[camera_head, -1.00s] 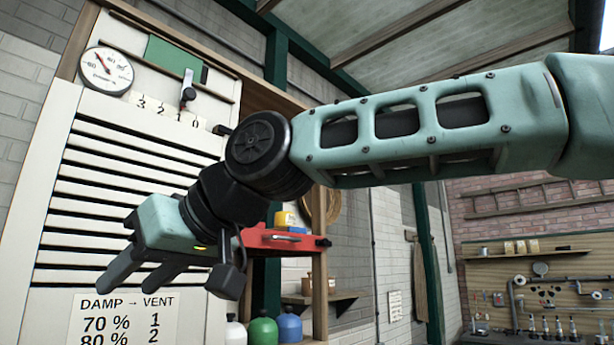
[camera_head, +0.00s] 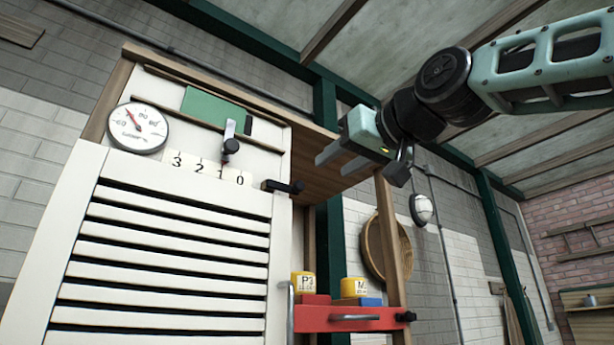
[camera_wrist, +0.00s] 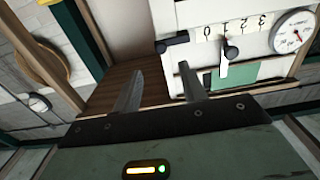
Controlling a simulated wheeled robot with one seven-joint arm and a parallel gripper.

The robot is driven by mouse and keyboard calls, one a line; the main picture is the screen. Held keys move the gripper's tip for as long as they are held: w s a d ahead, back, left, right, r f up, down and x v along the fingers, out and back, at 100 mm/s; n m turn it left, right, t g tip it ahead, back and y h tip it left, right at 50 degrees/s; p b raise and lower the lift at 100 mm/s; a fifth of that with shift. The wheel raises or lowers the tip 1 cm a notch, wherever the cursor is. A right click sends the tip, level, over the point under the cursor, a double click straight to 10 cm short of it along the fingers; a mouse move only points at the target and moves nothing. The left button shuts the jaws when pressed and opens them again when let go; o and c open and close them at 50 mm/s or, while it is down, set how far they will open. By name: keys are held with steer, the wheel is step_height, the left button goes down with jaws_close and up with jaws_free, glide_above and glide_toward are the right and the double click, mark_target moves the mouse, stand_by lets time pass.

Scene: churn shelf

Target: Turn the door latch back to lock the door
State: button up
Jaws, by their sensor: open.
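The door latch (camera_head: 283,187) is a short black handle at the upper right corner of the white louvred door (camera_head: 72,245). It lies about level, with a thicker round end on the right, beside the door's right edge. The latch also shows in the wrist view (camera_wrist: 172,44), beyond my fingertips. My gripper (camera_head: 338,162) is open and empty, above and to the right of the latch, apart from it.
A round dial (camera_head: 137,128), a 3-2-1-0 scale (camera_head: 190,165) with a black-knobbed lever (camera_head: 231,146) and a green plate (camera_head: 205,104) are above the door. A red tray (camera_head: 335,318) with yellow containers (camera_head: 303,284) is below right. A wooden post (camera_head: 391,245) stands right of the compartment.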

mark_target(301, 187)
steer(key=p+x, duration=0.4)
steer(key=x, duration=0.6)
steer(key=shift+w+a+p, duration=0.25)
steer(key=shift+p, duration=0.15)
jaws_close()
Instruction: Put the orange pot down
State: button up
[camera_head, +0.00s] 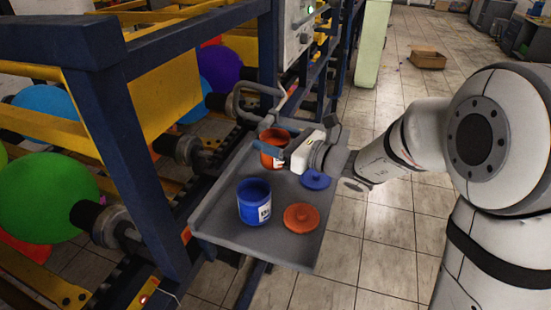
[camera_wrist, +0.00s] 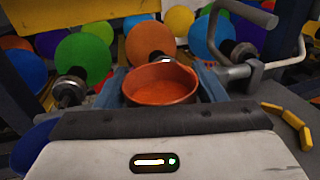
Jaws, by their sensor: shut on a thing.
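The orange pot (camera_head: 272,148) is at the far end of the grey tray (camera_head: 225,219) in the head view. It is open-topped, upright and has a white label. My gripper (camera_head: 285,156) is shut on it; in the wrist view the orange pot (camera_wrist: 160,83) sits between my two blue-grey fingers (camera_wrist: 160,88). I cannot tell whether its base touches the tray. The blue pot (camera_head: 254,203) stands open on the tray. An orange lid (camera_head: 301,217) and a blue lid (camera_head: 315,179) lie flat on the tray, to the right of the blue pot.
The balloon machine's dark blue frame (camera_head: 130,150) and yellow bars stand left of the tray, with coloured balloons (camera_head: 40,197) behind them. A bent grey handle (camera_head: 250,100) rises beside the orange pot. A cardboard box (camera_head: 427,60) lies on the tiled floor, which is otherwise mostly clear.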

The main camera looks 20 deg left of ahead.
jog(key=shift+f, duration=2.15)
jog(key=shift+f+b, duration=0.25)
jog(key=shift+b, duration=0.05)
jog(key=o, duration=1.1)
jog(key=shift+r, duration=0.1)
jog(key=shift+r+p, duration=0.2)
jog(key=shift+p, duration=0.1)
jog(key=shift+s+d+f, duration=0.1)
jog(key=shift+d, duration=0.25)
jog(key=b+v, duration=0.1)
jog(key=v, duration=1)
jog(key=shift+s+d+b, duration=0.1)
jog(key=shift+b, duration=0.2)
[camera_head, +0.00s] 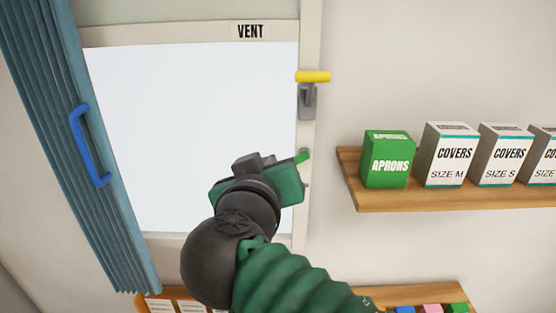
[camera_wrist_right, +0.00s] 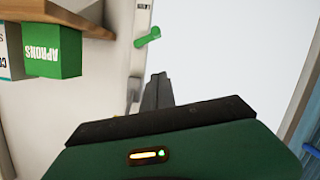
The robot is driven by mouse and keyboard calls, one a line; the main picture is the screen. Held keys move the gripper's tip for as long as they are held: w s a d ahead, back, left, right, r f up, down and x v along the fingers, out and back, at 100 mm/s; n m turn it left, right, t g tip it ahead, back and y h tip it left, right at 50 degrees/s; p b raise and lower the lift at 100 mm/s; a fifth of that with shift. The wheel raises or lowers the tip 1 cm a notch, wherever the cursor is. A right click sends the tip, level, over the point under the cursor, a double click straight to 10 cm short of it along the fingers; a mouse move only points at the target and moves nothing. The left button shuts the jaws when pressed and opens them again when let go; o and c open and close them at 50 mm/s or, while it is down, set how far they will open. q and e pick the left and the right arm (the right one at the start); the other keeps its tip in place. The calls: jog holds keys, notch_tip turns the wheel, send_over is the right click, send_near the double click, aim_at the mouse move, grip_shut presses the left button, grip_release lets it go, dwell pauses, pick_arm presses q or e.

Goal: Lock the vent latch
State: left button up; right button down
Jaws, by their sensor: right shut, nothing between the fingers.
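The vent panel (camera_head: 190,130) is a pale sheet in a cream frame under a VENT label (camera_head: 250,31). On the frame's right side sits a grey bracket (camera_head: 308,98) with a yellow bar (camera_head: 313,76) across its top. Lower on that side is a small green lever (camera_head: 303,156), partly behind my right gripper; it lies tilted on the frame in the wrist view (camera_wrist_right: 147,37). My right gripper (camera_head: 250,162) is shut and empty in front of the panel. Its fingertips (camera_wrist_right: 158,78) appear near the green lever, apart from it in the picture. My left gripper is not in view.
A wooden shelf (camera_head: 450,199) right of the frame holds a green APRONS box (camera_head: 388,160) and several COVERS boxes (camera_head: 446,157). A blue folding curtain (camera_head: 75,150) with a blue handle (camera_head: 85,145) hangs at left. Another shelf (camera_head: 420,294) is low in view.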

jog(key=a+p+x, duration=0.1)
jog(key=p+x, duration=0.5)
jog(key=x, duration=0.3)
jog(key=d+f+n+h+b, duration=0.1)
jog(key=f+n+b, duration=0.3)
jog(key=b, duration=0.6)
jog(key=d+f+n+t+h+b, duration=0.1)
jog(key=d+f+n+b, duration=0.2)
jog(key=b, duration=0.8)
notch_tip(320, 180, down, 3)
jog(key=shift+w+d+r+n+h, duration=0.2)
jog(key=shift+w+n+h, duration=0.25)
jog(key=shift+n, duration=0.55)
---
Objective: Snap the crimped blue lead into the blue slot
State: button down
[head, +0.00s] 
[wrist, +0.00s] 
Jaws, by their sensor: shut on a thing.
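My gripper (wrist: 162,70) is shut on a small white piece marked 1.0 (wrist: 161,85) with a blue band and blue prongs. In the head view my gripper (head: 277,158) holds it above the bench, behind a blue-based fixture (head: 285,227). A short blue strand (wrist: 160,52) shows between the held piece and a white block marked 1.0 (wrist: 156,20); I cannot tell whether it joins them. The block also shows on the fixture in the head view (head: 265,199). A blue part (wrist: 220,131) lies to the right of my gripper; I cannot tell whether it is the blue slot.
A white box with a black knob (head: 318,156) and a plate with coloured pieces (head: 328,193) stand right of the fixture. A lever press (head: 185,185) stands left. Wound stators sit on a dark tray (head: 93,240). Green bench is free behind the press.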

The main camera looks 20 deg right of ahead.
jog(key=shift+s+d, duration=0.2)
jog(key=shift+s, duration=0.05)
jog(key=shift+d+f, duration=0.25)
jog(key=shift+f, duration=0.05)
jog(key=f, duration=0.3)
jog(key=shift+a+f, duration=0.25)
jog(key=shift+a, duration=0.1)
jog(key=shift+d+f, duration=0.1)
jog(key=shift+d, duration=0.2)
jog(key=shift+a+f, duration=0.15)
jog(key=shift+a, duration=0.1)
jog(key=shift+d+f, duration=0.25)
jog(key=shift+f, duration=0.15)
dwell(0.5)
---
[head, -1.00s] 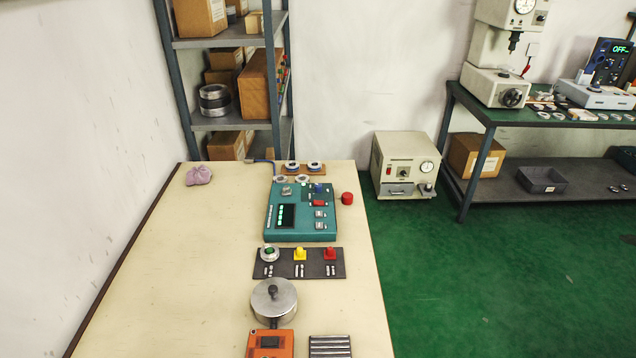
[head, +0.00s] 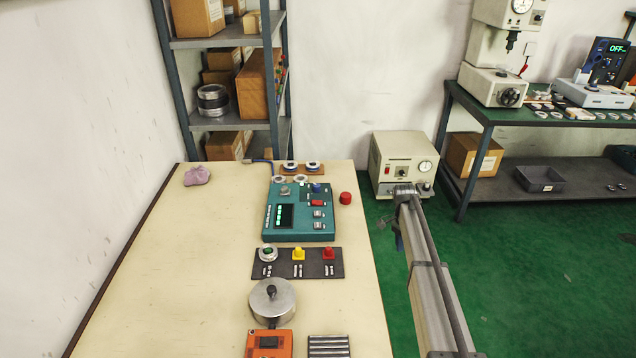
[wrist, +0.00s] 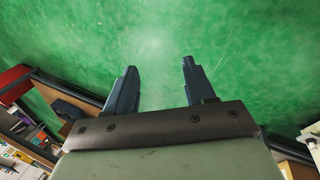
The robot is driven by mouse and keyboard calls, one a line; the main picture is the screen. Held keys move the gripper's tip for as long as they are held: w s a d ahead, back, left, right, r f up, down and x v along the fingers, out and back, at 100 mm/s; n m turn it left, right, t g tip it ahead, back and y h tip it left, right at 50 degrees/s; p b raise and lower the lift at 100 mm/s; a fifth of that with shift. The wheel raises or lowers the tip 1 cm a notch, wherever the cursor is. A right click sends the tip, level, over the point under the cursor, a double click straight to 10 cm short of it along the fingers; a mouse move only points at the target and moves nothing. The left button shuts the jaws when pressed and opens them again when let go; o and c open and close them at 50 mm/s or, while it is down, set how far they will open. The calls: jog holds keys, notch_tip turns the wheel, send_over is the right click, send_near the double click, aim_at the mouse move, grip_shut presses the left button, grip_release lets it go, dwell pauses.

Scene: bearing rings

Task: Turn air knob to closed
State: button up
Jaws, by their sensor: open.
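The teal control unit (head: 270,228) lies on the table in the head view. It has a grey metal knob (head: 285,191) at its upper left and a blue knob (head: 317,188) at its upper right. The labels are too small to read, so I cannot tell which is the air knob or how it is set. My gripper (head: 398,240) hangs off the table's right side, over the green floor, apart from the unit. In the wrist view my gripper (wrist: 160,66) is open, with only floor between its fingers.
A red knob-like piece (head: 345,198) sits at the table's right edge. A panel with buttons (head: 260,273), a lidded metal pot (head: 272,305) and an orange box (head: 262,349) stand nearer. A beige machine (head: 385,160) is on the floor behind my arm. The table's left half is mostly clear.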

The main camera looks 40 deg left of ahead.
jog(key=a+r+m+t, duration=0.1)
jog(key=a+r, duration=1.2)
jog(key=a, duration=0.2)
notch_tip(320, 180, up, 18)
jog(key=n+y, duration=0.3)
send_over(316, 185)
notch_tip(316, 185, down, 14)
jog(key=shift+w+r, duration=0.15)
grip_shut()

Goal: Find and copy every line in the entries above where the string "Scene" occurs.

Solution to the exercise:
Scene: churn shelf
Scene: bearing rings

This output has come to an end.